━━━ Material provided
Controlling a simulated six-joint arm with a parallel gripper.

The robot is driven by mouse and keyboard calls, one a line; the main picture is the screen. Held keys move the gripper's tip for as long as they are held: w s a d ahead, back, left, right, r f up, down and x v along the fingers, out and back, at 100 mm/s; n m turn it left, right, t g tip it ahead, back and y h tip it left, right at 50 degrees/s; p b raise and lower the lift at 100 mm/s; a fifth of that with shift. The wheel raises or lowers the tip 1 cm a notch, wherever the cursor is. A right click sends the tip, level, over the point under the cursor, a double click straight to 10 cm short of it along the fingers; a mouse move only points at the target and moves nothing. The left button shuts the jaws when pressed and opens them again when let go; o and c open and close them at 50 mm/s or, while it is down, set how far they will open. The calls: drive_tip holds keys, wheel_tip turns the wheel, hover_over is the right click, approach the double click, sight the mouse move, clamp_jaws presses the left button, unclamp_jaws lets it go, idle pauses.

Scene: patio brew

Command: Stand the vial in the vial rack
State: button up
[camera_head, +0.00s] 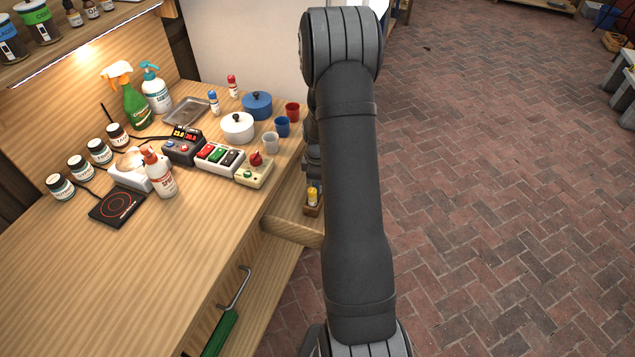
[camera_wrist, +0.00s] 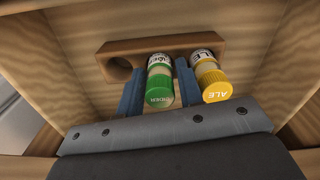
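The wooden vial rack (camera_wrist: 137,48) lies across the far part of a wooden compartment in the wrist view. A vial with a green cap (camera_wrist: 159,88) stands between the blue fingers of my gripper (camera_wrist: 161,88), which sit close against both its sides. Its lower end overlaps the middle of the rack; how deep it sits is hidden. A yellow-capped vial labelled ALE (camera_wrist: 214,86) stands at the rack's right place, just right of my right finger. The left rack hole (camera_wrist: 119,68) is empty.
The yellow vial also shows in an open drawer (camera_head: 291,232) beside the worktop (camera_head: 120,262). Wooden walls (camera_wrist: 75,40) enclose the rack closely. Mugs, pots, bottles, jars and a switch box (camera_head: 255,171) stand on the worktop.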

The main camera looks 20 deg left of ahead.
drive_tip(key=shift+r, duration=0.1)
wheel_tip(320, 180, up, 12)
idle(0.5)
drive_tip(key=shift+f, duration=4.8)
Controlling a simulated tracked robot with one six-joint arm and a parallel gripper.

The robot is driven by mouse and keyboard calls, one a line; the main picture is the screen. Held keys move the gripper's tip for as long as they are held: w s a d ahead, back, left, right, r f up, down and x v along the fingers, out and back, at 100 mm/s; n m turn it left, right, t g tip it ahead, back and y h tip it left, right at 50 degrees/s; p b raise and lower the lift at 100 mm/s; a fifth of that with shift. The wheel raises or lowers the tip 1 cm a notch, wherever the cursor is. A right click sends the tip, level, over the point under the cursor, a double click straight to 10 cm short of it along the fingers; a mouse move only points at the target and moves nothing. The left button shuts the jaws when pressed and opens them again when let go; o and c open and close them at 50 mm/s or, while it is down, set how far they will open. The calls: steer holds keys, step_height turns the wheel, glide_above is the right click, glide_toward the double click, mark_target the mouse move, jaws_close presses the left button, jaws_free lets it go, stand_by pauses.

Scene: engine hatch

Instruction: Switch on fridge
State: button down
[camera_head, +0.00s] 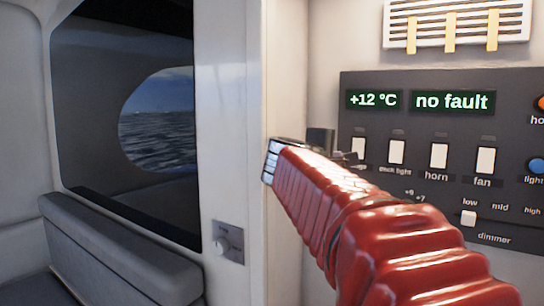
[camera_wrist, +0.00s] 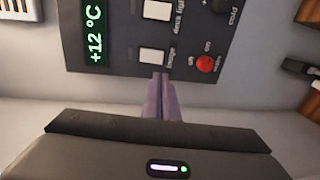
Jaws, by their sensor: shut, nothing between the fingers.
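The fridge switch is a white rocker at the left end of the switch row on the dark control panel. My fingers are shut together and empty, pointing at the panel near the switch. I cannot tell whether they touch it, or which way the rocker is set.
The control panel (camera_head: 400,84) also carries the deck light switch (camera_head: 396,152), horn switch (camera_head: 439,155), fan switch (camera_head: 486,160) and dimmer slider (camera_head: 468,218). Displays read "+12 °C" and "no fault". A red knob (camera_wrist: 205,63) sits close to my fingers. A vent (camera_head: 457,22) is above.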

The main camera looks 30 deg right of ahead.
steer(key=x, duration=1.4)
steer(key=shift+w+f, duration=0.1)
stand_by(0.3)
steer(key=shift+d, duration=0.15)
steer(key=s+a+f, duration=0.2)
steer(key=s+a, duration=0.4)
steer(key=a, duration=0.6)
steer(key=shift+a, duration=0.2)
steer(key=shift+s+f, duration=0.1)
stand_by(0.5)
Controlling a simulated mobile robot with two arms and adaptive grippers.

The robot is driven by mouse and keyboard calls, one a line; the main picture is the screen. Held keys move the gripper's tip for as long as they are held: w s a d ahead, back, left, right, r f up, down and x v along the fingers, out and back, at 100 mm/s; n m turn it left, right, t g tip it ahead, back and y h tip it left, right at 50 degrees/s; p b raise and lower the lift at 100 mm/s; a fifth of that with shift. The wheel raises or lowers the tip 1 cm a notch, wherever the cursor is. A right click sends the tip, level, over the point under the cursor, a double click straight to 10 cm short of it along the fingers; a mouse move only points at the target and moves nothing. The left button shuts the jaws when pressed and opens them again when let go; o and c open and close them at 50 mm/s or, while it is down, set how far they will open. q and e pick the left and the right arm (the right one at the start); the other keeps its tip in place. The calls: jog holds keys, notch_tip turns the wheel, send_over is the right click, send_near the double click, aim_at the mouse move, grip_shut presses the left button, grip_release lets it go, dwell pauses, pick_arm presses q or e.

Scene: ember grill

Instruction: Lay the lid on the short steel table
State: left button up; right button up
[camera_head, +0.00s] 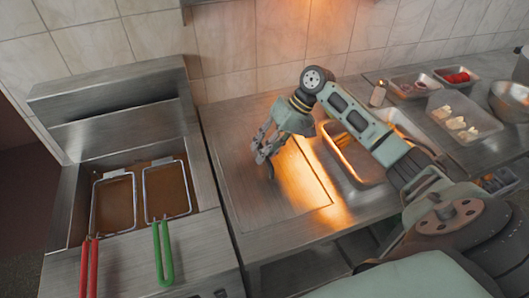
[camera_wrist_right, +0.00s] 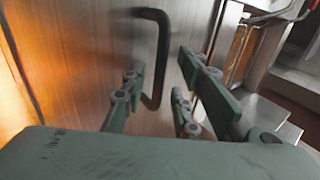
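The lid (camera_head: 300,196) is a flat square steel panel in the head view, lying flat on or just above the short steel table (camera_head: 285,238). Its dark bent bar handle (camera_wrist_right: 163,50) stands up from the steel surface in the right wrist view. My right gripper (camera_head: 266,160) is over the lid, fingers pointing down. In the head view the gripper hides the handle. My left gripper is out of view.
A fryer (camera_head: 65,215) with two wire baskets, one red-handled (camera_head: 90,262) and one green-handled (camera_head: 163,255), stands open to the left. A steel pan (camera_head: 362,180) sits right of the lid. Food trays (camera_head: 465,118) stand at the back right. A tiled wall is behind.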

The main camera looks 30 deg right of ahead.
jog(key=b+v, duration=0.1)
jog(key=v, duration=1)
━━━━━━
◆ **Set task**: Filter the records for lines holding the string "Scene". Copy each one.

◆ **The completed task**:
Scene: patio brew
Scene: engine hatch
Scene: ember grill

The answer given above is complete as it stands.